→ What you are asked to do
Identify every line containing the word "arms" and reproduce each one.

----- Material to process

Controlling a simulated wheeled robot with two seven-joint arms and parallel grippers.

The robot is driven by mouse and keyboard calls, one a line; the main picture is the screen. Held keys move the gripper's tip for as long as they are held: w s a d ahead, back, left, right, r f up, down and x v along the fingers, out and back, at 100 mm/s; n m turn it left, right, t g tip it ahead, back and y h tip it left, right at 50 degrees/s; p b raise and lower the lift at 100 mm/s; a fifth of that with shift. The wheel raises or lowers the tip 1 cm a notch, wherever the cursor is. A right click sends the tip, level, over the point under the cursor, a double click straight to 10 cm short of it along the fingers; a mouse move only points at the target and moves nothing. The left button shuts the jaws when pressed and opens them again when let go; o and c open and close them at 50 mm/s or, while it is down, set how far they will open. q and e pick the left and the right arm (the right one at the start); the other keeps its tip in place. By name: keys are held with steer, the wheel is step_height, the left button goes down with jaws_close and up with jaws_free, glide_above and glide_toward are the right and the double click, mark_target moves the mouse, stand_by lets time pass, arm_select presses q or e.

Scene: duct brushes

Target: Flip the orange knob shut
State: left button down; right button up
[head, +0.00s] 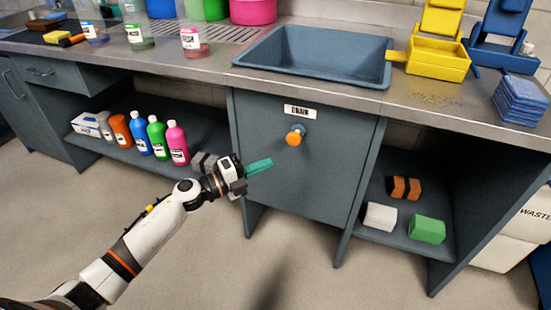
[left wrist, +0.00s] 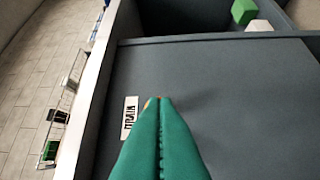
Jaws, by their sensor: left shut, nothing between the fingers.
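The orange knob (head: 294,138) sticks out from a dark grey cabinet panel (head: 300,180), just under a white label reading DRAIN (head: 300,111). It has a blue-grey base behind it. My left gripper (head: 265,164) has green fingers, is shut and empty, and is a little left of and below the knob, apart from it in the picture. In the left wrist view the shut green fingers (left wrist: 158,105) point at the panel beside the DRAIN label (left wrist: 130,112). Only a small orange bit shows at their tips; the rest of the knob is hidden. My right gripper is not in view.
A blue-grey sink (head: 315,60) is set in the counter above the panel. Several bottles (head: 157,138) stand on the shelf at left. A white block (head: 380,217) and a green block (head: 427,229) lie on the right shelf. The floor in front is clear.

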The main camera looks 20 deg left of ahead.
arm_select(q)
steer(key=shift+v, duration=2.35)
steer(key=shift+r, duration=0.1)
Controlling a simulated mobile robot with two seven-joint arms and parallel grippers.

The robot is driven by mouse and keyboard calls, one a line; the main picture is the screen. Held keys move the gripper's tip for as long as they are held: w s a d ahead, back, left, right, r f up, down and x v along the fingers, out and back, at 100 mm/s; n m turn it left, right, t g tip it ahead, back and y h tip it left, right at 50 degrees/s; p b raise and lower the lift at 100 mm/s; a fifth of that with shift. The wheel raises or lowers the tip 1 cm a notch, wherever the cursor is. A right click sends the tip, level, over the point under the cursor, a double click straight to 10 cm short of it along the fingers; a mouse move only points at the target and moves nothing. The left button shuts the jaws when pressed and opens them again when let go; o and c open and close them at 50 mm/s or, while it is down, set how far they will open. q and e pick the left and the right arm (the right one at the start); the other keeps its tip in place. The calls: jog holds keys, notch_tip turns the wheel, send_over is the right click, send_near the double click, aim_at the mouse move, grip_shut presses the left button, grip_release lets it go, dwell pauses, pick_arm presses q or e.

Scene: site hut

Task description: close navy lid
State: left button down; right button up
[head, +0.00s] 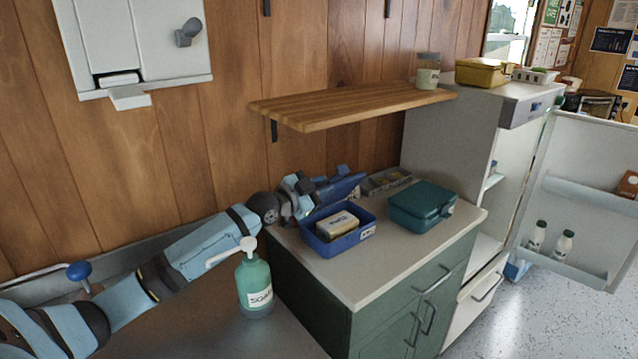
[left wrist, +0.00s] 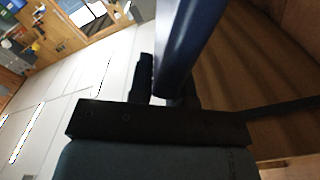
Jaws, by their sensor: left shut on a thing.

----------

→ Written response
Controlling a simulated wheeled robot with two seven-joint arms and parallel grippers.
Controlling a simulated mobile robot with two seven-joint arms and parallel grippers.

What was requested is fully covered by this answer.